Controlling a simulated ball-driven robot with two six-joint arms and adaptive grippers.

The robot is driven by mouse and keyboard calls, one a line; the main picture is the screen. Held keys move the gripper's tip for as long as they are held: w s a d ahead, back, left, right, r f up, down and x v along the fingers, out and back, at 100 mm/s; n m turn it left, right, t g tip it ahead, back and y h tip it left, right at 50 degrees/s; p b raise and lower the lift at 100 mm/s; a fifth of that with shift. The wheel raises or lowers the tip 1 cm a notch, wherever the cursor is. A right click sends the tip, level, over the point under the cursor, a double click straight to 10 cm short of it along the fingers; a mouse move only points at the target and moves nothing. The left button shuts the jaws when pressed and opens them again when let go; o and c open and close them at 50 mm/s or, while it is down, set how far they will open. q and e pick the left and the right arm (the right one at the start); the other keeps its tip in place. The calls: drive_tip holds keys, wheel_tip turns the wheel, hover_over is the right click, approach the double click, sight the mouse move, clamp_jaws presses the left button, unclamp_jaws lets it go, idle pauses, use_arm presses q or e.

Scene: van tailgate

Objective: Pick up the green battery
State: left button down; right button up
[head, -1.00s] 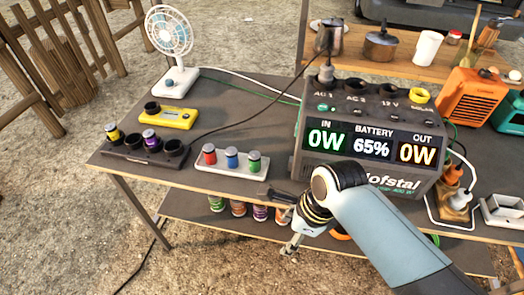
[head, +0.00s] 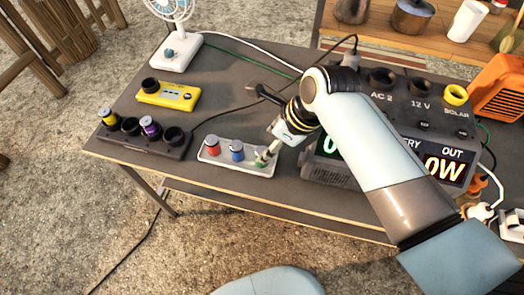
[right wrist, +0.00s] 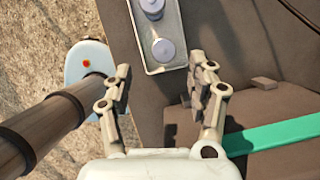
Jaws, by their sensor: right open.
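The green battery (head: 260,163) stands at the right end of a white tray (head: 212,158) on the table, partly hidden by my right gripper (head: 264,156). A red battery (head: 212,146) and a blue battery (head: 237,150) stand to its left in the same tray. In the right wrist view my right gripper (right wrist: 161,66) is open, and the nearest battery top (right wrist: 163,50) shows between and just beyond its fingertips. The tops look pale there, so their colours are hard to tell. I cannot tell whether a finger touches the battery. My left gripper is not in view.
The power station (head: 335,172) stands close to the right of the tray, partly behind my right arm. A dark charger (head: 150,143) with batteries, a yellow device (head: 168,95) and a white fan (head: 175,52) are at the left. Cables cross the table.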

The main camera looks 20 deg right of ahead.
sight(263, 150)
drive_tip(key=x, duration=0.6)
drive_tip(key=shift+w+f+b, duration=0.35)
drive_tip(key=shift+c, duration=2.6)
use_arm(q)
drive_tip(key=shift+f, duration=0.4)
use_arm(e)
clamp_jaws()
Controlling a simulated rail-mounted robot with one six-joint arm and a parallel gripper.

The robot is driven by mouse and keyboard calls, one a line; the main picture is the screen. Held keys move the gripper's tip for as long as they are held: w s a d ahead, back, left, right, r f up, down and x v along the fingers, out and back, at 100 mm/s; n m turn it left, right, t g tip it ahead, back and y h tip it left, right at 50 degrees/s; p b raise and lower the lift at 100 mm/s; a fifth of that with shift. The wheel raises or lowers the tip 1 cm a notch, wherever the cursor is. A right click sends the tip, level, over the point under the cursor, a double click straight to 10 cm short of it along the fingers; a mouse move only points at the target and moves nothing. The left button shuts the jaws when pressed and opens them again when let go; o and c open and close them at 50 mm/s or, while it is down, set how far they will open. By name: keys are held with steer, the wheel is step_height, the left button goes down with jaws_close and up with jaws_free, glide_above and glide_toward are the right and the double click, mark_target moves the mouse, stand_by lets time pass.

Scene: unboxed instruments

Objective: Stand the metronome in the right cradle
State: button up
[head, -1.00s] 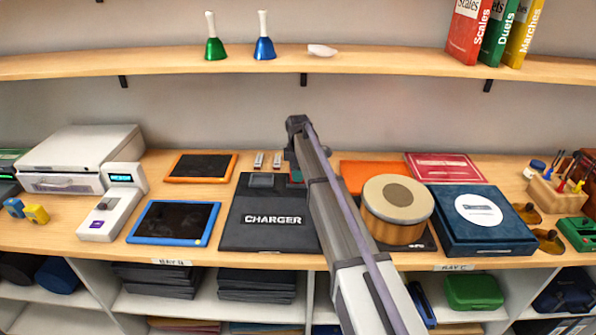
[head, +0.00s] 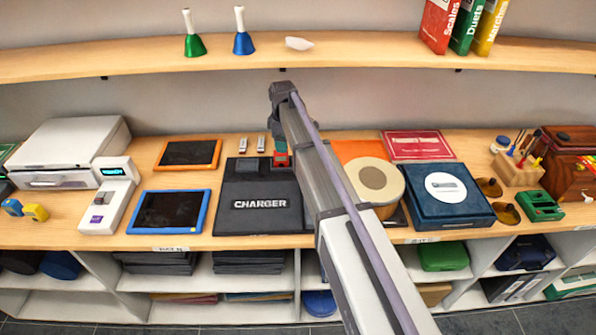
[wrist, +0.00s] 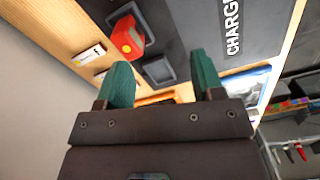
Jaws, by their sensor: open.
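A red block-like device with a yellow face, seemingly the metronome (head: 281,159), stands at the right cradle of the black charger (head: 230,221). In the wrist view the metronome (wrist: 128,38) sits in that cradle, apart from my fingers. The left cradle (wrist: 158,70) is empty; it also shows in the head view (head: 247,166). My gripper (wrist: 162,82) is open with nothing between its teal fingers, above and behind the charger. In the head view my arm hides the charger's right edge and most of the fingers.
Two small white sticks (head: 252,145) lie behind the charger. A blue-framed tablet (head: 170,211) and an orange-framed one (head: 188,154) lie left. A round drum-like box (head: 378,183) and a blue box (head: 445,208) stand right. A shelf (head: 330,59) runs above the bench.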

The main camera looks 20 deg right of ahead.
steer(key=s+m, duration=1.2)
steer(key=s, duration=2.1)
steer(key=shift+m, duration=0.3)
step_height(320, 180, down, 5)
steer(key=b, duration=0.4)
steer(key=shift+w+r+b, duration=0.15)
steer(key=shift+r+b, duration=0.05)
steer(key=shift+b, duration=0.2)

Description of the task>
Tally the lines of the records holding the word "simulated", then state only the tally.

Expected answer>
2